The records below need retyping in full; give them again exactly.

— BEGIN Stored records —

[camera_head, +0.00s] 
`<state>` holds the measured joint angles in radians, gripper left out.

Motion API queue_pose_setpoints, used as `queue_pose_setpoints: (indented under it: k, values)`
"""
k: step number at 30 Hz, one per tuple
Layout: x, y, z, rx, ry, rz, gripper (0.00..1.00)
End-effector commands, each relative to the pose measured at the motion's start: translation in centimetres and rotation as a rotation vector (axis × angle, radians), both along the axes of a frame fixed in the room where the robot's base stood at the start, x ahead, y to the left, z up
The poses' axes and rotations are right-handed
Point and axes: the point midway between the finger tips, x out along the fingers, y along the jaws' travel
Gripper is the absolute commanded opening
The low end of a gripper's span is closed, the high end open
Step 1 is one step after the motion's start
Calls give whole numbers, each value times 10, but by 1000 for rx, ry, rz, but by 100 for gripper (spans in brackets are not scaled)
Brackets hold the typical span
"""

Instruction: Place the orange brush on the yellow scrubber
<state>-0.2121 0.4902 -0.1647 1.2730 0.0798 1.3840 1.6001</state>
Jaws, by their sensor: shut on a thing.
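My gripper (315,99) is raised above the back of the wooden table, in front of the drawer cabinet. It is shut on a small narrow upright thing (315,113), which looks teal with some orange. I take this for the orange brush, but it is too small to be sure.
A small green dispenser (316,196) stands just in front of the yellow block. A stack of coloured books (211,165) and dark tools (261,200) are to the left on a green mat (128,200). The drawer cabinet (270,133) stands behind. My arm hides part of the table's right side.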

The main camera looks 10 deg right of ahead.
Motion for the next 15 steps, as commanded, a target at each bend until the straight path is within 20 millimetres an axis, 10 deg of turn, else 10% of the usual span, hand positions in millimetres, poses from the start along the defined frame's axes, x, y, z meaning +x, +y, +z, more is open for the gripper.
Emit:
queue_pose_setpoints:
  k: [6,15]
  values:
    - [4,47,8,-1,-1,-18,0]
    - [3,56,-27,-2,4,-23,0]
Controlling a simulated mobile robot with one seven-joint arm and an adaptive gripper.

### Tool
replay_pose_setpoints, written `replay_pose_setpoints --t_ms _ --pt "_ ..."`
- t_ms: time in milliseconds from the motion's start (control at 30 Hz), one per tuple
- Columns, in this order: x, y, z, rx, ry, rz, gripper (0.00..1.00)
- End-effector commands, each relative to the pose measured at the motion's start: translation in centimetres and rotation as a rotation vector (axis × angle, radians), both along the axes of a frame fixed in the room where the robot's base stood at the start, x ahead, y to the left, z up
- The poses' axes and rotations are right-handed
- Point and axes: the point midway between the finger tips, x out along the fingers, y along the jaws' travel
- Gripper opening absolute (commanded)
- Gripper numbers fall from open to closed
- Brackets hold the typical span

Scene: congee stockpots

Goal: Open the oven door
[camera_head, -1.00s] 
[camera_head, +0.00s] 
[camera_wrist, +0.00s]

— END Stored records —

Answer in full:
[camera_head, +0.00s] 
`<state>` holds the measured joint angles in radians, gripper left out.

Motion API queue_pose_setpoints, used as `queue_pose_setpoints: (indented under it: k, values)`
"""
k: step number at 30 Hz, one per tuple
Layout: x, y, z, rx, ry, rz, gripper (0.00..1.00)
End-effector commands, each relative to the pose measured at the motion's start: translation in centimetres and rotation as a rotation vector (axis × angle, radians), both along the axes of a frame fixed in the room where the robot's base stood at the start, x ahead, y to the left, z up
The poses' axes and rotations are right-handed
Point and axes: the point midway between the finger tips, x out along the fingers, y along the jaws' travel
Gripper is the absolute commanded opening
The low end of a gripper's span is closed, the high end open
Step 1 is one step after the motion's start
Calls give whole numbers, each value times 10, but by 1000 for rx, ry, rz, but by 100 for gripper (spans in brackets are not scaled)
Brackets hold the typical span
"""

Instruction: Place the orange brush on the yellow scrubber
<state>-0.2121 0.4902 -0.1647 1.2730 0.0798 1.3840 1.6001</state>
Jaws, by their sensor: shut on a thing.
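My gripper (315,99) is raised above the back of the wooden table, in front of the drawer cabinet. It is shut on a small narrow upright thing (315,113), which looks teal with some orange. I take this for the orange brush, but it is too small to be sure.
A small green dispenser (316,196) stands just in front of the yellow block. A stack of coloured books (211,165) and dark tools (261,200) are to the left on a green mat (128,200). The drawer cabinet (270,133) stands behind. My arm hides part of the table's right side.

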The main camera looks 10 deg right of ahead.
Motion for the next 15 steps, as commanded, a target at each bend until the straight path is within 20 millimetres an axis, 10 deg of turn, else 10% of the usual span, hand positions in millimetres, poses from the start along the defined frame's axes, x, y, z meaning +x, +y, +z, more is open for the gripper.
Emit:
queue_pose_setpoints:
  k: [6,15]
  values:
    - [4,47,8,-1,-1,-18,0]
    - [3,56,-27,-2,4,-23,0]
Controlling a simulated mobile robot with one seven-joint arm and an adaptive gripper.

### Tool
replay_pose_setpoints, written `replay_pose_setpoints --t_ms _ --pt "_ ..."`
- t_ms: time in milliseconds from the motion's start (control at 30 Hz), one per tuple
- Columns, in this order: x, y, z, rx, ry, rz, gripper (0.00..1.00)
- End-effector commands, each relative to the pose measured at the motion's start: translation in centimetres and rotation as a rotation vector (axis × angle, radians), both along the axes of a frame fixed in the room where the robot's base stood at the start, x ahead, y to the left, z up
- The poses' axes and rotations are right-handed
- Point and axes: the point midway between the finger tips, x out along the fingers, y along the jaws' travel
- Gripper opening absolute (commanded)
- Gripper numbers fall from open to closed
- Brackets hold the typical span

Scene: congee stockpots

Goal: Open the oven door
[camera_head, -1.00s] 
[camera_head, +0.00s] 
[camera_wrist, +0.00s]

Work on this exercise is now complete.